Tout d’abord, bou­clons la boucle en reve­nant sur le début de ce papier qui évo­quait la rage taxa­toire qui sévi­rait en Bel­gique et qui ten­drait à légi­ti­mer l’évasion fis­cale, un sport dans lequel les Belges seraient plus doués que pour le foot­ball. Contrai­re­ment à ce qui se passe dans quelques pays où le même taux d’imposition s’applique quel que soit le niveau des reve­nus, en Bel­gique, ce sont plu­sieurs taux qui s’appliquent selon les tranches de reve­nus comme nous venons de le voir. Per­sonne ne paie donc le taux le plus éle­vé de 50% sur l’ensemble de ces revenus. 

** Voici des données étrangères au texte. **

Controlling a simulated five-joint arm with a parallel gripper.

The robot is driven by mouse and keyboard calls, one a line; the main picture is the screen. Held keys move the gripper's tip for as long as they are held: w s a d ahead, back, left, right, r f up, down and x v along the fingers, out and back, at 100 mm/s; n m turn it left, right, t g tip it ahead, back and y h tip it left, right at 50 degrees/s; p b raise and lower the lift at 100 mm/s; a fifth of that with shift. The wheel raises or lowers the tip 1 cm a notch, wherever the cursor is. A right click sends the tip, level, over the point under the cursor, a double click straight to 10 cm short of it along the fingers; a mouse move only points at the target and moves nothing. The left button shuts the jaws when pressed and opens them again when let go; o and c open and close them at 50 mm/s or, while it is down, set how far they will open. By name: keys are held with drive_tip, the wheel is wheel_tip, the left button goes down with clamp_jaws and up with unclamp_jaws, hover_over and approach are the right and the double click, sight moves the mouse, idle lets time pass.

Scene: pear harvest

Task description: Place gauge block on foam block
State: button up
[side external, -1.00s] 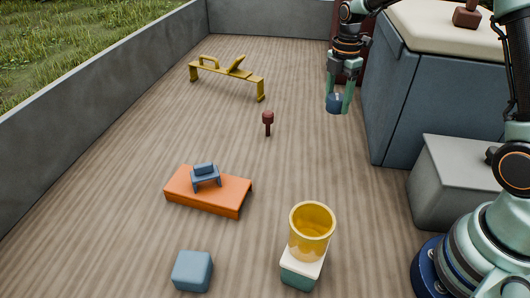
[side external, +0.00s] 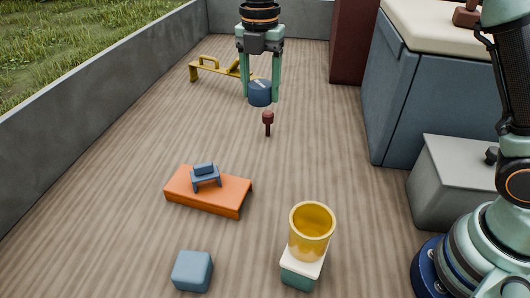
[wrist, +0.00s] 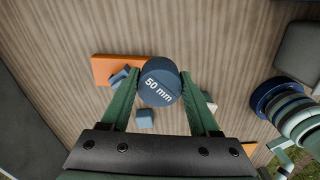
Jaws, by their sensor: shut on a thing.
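The gauge block is a dark blue cylinder (side external: 260,94) marked "50 mm". My gripper (side external: 260,99) is shut on it, one green finger on each side, and holds it up. In the wrist view the gauge block (wrist: 160,82) sits between the fingertips with its marked face showing. Nothing here is labelled as foam. An orange slab (side external: 232,199) lies on the floor at the lower left of the side view, with a small blue bench-like piece (side external: 206,176) on it. A blue-grey cube (side external: 193,271) stands nearer the camera. Both are apart from my gripper.
A yellow cup (side external: 312,232) stands on a white-topped teal block (side external: 300,273). A dark red peg-like piece (side external: 268,120) stands in mid-floor, and a yellow bench (side external: 205,68) stands behind. Grey boxes (side external: 400,110) line the right, a low wall (side external: 100,100) the left.

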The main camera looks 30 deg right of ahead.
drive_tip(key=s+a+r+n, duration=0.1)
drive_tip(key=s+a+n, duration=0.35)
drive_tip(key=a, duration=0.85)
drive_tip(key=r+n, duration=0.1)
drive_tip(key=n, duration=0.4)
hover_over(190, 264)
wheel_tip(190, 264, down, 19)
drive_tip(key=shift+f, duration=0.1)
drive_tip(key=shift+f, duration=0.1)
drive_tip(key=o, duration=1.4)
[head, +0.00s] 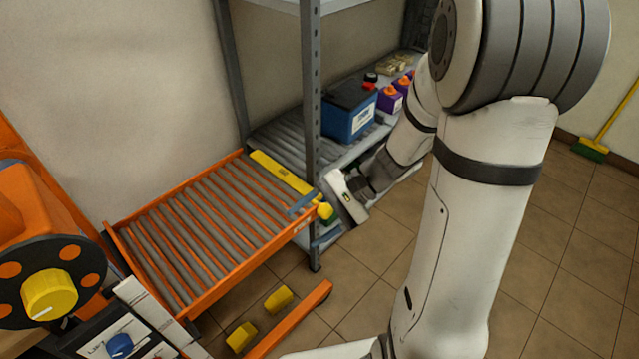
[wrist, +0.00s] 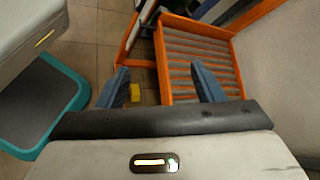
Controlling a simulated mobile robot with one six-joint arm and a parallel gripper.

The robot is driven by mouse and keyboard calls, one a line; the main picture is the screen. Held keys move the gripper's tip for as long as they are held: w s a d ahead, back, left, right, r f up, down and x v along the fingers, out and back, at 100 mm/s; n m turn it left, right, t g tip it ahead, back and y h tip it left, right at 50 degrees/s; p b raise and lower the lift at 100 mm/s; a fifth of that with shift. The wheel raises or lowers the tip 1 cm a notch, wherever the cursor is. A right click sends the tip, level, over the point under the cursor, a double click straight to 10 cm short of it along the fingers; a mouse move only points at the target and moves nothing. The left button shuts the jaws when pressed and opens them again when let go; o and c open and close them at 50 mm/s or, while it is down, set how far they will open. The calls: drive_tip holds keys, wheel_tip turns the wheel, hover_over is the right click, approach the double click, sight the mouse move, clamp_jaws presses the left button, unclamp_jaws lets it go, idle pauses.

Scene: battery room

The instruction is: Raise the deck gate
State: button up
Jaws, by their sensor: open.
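The deck gate (head: 275,168) is a yellow bar with a small dark label. It runs across the shelf end of the orange roller deck (head: 215,285); I cannot tell how far it is tilted. A yellow knob-like end (head: 325,210) shows at its near end, close to my gripper. My gripper (head: 304,205) is open beside the deck's near corner at the shelf post, with a blue finger showing. In the wrist view my gripper (wrist: 160,86) has its blue fingers spread apart, and the deck (wrist: 162,62) lies beyond them. The gate is not clear in that view.
A grey shelf post (head: 312,110) stands right behind my gripper. The shelf holds a blue battery (head: 349,107) and purple-sided items (head: 390,98). Yellow blocks (head: 279,299) and an orange bar (head: 290,322) lie low in front of the deck.

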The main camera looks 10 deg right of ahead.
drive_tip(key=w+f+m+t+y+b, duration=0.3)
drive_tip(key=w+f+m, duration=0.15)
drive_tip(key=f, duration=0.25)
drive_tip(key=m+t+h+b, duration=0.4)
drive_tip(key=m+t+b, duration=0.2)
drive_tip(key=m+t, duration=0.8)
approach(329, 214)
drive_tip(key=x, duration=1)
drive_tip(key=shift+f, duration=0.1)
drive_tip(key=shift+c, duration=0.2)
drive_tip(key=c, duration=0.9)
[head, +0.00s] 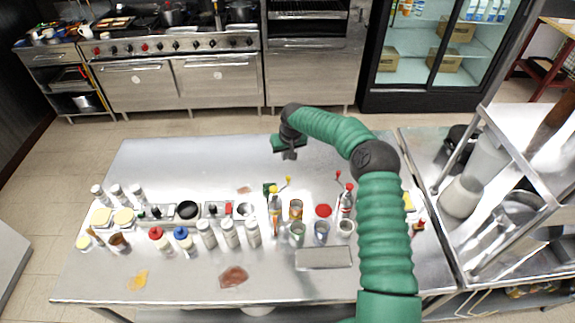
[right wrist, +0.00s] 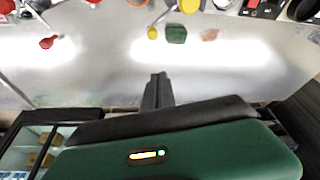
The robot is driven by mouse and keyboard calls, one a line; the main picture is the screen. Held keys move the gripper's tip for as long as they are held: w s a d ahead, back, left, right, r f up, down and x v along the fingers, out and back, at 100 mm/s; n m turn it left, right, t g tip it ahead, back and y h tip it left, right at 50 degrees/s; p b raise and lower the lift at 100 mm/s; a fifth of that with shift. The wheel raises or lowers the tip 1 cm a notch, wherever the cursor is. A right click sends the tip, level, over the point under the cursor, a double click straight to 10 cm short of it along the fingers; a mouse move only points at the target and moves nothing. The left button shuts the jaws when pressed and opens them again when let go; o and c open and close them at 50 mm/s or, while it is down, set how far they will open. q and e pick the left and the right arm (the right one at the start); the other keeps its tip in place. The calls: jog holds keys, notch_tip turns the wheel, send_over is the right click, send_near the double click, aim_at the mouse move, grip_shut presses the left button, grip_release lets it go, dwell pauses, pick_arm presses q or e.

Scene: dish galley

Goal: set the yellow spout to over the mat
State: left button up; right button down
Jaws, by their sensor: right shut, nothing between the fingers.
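No mat is clearly recognizable; a small dark green piece (head: 267,187) and a flat tan patch (head: 244,189) lie left of the spout, and I cannot tell whether either is the mat. My right gripper (head: 290,154) is shut and empty, beyond the spout on the table's far side, apart from it. My left gripper is not in view.
A row of shakers and bottles (head: 229,233) fills the middle of the steel table (head: 190,158). The table's far strip is clear. A shelf rack (head: 487,205) stands at right.

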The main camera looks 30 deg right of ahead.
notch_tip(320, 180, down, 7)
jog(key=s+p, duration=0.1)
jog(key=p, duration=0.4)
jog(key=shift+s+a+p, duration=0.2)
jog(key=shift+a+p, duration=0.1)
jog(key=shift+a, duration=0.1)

Le gra­phique ci-des­sous indique le taux d’imposition moyen payé par décile/percentile (comme cela res­sort des don­nées du SPF Finances) et nous y super­po­sons les paliers défi­nis par les tranches fis­cales. Cela rela­ti­vise gran­de­ment la pres­sion fis­cale que les contri­buables pensent ressentir.

Enfin, si les poli­tiques euro­péennes sont sou­vent poin­tées du doigt parce qu’elles exa­cer­be­raient les inéga­li­tés, il faut bien sou­li­gner que dans ce domaine-ci, le creu­se­ment des inéga­li­tés lié aux trans­ferts impli­cites iden­ti­fiés plus haut ne sont en rien impu­tables à l’UE ; ils sont uni­que­ment la consé­quence de choix nationaux.